Data in this exercise »
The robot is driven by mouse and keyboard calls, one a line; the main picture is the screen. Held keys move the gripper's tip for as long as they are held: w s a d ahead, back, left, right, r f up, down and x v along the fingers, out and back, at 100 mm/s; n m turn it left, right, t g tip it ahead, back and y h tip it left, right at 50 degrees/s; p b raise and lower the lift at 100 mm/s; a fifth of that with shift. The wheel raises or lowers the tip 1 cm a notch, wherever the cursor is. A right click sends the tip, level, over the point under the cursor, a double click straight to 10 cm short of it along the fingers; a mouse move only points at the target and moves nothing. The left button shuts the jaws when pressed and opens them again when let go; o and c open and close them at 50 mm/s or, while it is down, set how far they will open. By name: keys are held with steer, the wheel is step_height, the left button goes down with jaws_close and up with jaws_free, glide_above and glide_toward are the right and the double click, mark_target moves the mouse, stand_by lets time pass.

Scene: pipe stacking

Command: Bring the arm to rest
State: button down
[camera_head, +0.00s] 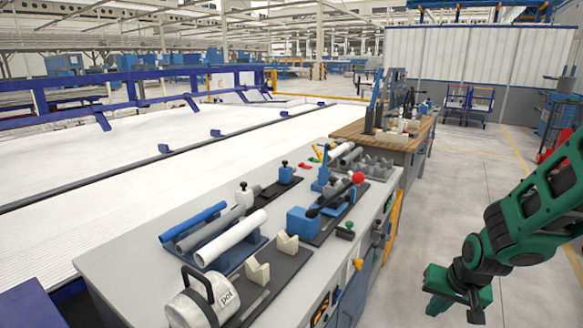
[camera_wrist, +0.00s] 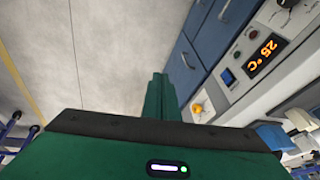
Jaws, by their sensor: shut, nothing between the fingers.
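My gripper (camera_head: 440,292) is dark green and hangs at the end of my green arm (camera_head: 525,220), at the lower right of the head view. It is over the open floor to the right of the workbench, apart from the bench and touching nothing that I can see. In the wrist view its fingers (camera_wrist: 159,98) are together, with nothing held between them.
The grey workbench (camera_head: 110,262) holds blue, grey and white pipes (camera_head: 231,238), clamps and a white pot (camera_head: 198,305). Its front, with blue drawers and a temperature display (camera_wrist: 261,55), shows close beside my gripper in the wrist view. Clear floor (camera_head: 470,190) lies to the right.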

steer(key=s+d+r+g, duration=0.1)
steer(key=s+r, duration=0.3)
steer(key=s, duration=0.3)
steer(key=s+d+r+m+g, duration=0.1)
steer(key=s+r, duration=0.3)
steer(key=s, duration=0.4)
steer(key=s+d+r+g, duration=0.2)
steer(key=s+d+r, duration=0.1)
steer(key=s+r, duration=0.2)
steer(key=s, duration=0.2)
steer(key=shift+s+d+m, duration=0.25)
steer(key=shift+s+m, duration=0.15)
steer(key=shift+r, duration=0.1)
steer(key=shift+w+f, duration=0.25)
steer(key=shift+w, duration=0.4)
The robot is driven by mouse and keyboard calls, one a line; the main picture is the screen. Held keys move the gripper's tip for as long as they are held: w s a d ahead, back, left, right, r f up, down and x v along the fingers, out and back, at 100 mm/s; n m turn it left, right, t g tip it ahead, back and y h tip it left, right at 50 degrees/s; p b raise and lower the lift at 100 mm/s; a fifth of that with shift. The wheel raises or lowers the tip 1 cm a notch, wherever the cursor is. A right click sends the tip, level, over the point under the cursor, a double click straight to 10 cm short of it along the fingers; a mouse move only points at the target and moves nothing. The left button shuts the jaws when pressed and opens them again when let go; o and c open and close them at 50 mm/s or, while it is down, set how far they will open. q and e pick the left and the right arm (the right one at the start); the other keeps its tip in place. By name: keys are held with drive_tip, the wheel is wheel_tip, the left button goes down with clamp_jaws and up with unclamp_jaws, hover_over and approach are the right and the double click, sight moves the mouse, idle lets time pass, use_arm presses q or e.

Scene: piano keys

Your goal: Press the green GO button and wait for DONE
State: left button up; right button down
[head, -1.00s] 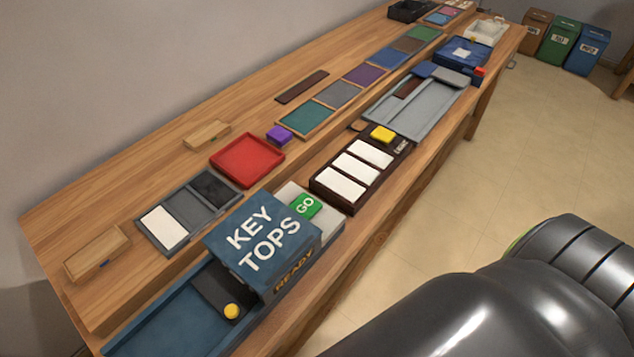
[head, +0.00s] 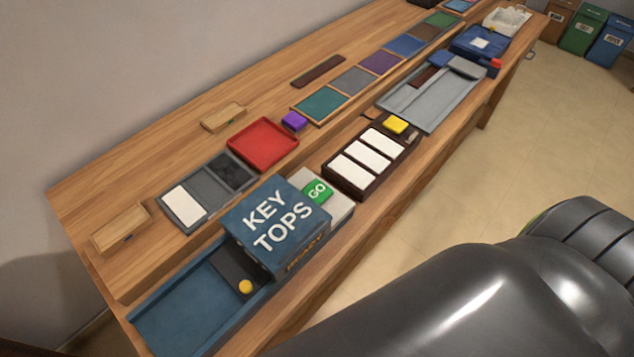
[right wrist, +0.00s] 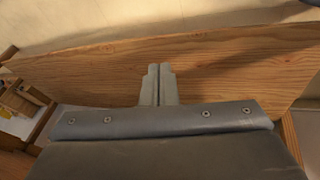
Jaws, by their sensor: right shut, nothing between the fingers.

Direction »
The lines you need run from the one containing "Command: Bring the arm to rest" down to the one containing "[camera_wrist, +0.00s]"; print them exactly, both ends included, and leave out pictures.

Written response »
Command: Bring the arm to rest
State: button down
[camera_head, +0.00s] 
[camera_wrist, +0.00s] 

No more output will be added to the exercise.